Di mulini a vento, miraggi e sapori di casa
Lunedì sera, il laboratorio teatrale di Cantieri Meticci si anima di tanti Don Chisciotte e altrettanti Sancho Panza. Il celebre cavaliere errante e il suo fedele scudiero ci prestano le facce, i loro modi di camminare e soprattutto i loro sogni per fare teatro insieme. «Don Chisciotte è come il rivoluzionario in Egitto ‑ commenta amaramente un rifugiato ‑ combatte contro i mulini a vento».
La sala si anima di spade immaginarie. Di risate. Di libri, di libri pericolosi. I vecchi camminano a stento, s’appoggiano ai bastoni, ma davanti a un libro gli occhi brillano, le gambe s’addrizzano, le mani si stringono al collo del nemico immaginario che sorge dalla pagina e diventa un gigante. Ovunque s’ingaggiano singolar tenzoni tra creature mostruose e nobili cavalieri. Si dimentica la vecchiaia. Fino a che una gamba che cede, un dolore alla schiena, una caduta, un bibliotecario che riporta all’ordine, non rammentano l’ordine naturale delle cose: i libri son libri, la fantasia sta nella testa, i mostri non esistono e i cavalieri nemmeno, il corpo non ce la fa e reclama riposo. Ma dal sogno Don Chisciotte si porta fuori un poco di follia e non s’arrende. Per questo si va a cercare qualcuno che lo accompagni nelle imprese, un compagno, uno scudiero: Sancho Panza.

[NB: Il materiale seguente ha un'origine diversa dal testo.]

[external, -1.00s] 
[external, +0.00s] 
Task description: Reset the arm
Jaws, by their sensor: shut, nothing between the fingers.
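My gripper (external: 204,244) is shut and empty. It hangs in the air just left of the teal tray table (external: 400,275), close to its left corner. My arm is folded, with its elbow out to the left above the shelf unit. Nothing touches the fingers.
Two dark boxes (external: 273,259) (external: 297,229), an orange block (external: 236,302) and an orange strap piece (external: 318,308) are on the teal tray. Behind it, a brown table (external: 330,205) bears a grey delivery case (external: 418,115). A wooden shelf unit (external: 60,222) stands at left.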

Se l’immaginario di Don Chisciotte brulica di maghi malvagi, damigelle e giganti, la fantasia di Sancho è tutta rivolta ai pranzi luculliani che la sua povertà gli nega. Sancho sogna cosciotti di fagiano e buon vino e quando Don Chisciotte gli dipinge il miraggio di un’isola lontana di cui sarà governatore, immediatamente traduce il potere in quantità di cibo di cui disporre e accetta.
Gli attori si avviano a coppia lungo un cammino teso verso due miraggi distinti ed egualmente lontani: uno ha il ritmo del vecchio cavallo Ronzinante, l’altro ha l’andatura del placido asino Buricchio. Il mondo lontano nel cuore e distante nel viaggio, il sogno, la lotta contro i giganti (anche se gli altri non li vedono), la fame di qualcosa da sognare, tutto questo ci parla della condizione del rifugiato.
Il teatro, come il cibo, è una bolla da creare per viverci dentro quel poco di tempo consentito dall’ordine naturale delle cose. Il teatro, come il cibo, si prepara e si consuma insieme. Quel miraggio di mondo (il proprio mondo a cui non si può tornare, la casa) sembra più vicino se un piatto familiare, un piatto di casa accompagna il sogno. Il sapore e l’odore sono materia che portano vicino il miraggio, creano una bolla di profumo dentro cui per un attimo, si può vivere e ricordare meglio. Una bolla di Africa, di Afghanistan, di Egitto, di Pakistan, dentro cui rifugiarsi. È forse l’unico modo che il rifugiato ha per crearsi spazio proprio, dentro l’estraneo che lo circonda. Laura ci prepara frittelle di mais e banana, dolce camerunense, per festeggiare il compleanno di sua figlia. «Mi devi insegnare qualcosa del cibo italiano, io mangio solo cibo camerunense ‑ mi dice Laura ‑ ogni tanto». Se penso a quello che questo significa per lei, è una richiesta che mi riempie di gioia.